La régionalisation est devenue un véritable enjeu de développement pour notre pays. Un défi qu’on se doit de relever pour être parmi les pays les plus émergents et démocratiques.
Dans l’entretien qui suit l’un des pionniers de la décentralisation au Mali M. Ousmane Sy ancien ministre de la République nous parle des motivations de l’Etat pour la régionalisation, le mode de scrutin et surtout le transfert de compétence.
Yéko : Pourquoi cette motivation du gouvernement malien pour la régionalisation ?

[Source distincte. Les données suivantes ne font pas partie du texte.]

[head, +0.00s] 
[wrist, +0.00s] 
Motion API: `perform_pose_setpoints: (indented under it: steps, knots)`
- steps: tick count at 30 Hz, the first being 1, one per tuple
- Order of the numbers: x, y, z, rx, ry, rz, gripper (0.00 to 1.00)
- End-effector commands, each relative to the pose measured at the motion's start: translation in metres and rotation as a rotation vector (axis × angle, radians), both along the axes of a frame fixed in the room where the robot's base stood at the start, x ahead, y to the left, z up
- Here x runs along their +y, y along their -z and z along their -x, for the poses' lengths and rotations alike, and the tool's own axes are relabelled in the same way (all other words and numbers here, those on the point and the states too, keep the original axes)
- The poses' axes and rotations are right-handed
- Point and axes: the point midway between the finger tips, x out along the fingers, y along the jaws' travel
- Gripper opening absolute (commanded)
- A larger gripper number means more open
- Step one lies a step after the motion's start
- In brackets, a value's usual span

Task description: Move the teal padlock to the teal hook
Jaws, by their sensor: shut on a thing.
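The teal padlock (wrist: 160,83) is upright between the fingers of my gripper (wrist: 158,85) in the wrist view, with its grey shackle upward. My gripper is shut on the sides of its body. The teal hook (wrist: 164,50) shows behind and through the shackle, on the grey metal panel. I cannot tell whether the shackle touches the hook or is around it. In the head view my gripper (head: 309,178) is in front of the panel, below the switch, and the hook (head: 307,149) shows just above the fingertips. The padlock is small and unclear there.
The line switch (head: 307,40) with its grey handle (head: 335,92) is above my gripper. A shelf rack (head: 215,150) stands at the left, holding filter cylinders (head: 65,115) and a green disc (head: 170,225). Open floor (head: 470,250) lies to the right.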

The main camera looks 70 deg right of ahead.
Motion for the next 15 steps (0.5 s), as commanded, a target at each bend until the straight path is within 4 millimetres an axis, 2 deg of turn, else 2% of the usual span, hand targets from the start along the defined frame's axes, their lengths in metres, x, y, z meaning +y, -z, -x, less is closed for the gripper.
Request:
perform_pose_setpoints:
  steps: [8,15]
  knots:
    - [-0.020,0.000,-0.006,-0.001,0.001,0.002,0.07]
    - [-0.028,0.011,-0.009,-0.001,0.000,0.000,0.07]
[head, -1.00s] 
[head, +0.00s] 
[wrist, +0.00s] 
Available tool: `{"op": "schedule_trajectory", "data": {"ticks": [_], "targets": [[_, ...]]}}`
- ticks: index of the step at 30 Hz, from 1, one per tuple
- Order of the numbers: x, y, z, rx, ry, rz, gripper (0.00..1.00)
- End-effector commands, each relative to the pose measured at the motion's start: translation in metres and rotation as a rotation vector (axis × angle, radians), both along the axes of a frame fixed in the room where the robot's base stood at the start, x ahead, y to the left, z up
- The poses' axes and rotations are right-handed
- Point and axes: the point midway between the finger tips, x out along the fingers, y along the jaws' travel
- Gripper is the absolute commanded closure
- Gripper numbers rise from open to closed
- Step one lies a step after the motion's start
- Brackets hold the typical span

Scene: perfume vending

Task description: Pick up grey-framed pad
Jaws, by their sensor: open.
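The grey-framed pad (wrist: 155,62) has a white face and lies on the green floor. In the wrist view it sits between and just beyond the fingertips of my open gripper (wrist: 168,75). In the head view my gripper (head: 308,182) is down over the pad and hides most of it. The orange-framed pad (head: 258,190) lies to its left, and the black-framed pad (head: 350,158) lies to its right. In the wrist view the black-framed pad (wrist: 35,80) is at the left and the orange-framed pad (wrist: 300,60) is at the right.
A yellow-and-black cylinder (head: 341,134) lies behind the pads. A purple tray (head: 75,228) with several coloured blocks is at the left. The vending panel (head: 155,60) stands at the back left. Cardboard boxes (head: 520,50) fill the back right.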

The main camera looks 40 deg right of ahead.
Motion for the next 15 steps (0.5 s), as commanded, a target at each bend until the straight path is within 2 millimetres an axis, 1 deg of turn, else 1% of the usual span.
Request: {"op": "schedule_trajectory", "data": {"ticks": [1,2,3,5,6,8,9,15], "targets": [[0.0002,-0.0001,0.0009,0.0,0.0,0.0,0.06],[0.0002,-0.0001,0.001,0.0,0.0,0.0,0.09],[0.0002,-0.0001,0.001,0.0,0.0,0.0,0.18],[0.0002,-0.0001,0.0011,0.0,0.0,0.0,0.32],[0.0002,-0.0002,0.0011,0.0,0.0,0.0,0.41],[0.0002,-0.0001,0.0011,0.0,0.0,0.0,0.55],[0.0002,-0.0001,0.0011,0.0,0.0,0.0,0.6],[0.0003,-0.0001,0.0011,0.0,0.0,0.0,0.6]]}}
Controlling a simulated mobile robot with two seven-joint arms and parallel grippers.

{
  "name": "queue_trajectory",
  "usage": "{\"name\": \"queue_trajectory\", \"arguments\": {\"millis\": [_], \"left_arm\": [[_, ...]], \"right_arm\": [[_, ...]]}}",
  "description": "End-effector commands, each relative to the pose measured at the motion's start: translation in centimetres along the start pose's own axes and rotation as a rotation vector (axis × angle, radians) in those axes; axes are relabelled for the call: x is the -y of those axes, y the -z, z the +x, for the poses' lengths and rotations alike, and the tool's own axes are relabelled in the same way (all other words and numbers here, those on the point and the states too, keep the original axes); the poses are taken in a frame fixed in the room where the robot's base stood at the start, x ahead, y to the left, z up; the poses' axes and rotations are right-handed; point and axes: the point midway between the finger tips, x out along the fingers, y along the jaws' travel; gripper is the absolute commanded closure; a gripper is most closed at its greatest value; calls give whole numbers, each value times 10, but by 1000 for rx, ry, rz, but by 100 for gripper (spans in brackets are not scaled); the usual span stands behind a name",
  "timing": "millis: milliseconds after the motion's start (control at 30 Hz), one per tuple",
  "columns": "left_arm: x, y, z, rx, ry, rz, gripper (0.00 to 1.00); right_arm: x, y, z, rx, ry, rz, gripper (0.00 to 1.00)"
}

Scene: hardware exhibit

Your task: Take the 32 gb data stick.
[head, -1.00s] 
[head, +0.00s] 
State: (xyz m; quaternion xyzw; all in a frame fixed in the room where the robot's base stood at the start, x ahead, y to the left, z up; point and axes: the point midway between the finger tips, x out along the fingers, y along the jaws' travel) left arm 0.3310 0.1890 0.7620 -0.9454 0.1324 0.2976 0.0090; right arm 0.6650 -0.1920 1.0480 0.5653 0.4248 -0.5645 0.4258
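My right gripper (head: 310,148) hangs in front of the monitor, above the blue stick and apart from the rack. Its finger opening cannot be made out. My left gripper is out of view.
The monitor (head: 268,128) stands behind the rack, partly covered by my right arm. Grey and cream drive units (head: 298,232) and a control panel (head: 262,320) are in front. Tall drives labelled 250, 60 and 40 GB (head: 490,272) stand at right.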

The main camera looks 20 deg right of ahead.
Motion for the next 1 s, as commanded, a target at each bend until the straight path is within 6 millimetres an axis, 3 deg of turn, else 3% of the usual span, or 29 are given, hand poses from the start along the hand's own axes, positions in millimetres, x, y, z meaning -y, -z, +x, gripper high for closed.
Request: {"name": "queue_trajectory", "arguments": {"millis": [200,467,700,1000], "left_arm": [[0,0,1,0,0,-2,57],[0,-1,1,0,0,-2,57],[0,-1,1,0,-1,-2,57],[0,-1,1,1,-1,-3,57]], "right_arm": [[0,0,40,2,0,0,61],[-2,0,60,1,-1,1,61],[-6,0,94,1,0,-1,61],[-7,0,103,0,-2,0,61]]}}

Ousmane Sy : Vous savez les débats sur la décentralisation ne sont pas nouveaux, en fait c’est une volonté qui existe depuis l’indépendance de ce pays. La première Constitution du Mali en 1960 avait prévu la décentralisation, mais qui n’a pas pu se faire pour des raisons politiques. L’ère était au parti unique. Le parti unique ne peut pas admettre la décentralisation. Avec l’avènement d’un régime démocratique, et du pluralisme politique on est allé à la décentralisation. D’ailleurs, lors de la conférence nationale, le débat a repris et on a recommandé la régionalisation, si on veut changer le Mali, si on veut plus de bonheur pour les Maliens et rendre les Maliens responsables, il faut aller à la décentralisation. Le processus a ainsi été entamé sous le régime du Président Alpha Oumar Konaré. Malheureusement on est tombé dans une crise par ce qu’on n’est pas allé directement à la décentralisation. Le débat est revenu encore, donc en réalité les motivations c’est un Mali meilleur, un Mali ou chaque citoyen est responsable là où il est pour travailler au développement du pays. Le développement du Mali commence d’abord par celui du village ensuite la commune, la région. Je crois que si chacun de nous est responsable là où il vit et s’engage dans le développement, c’est notre pays tout entier qui va se développer. Voila les motivations centrales de la régionalisation.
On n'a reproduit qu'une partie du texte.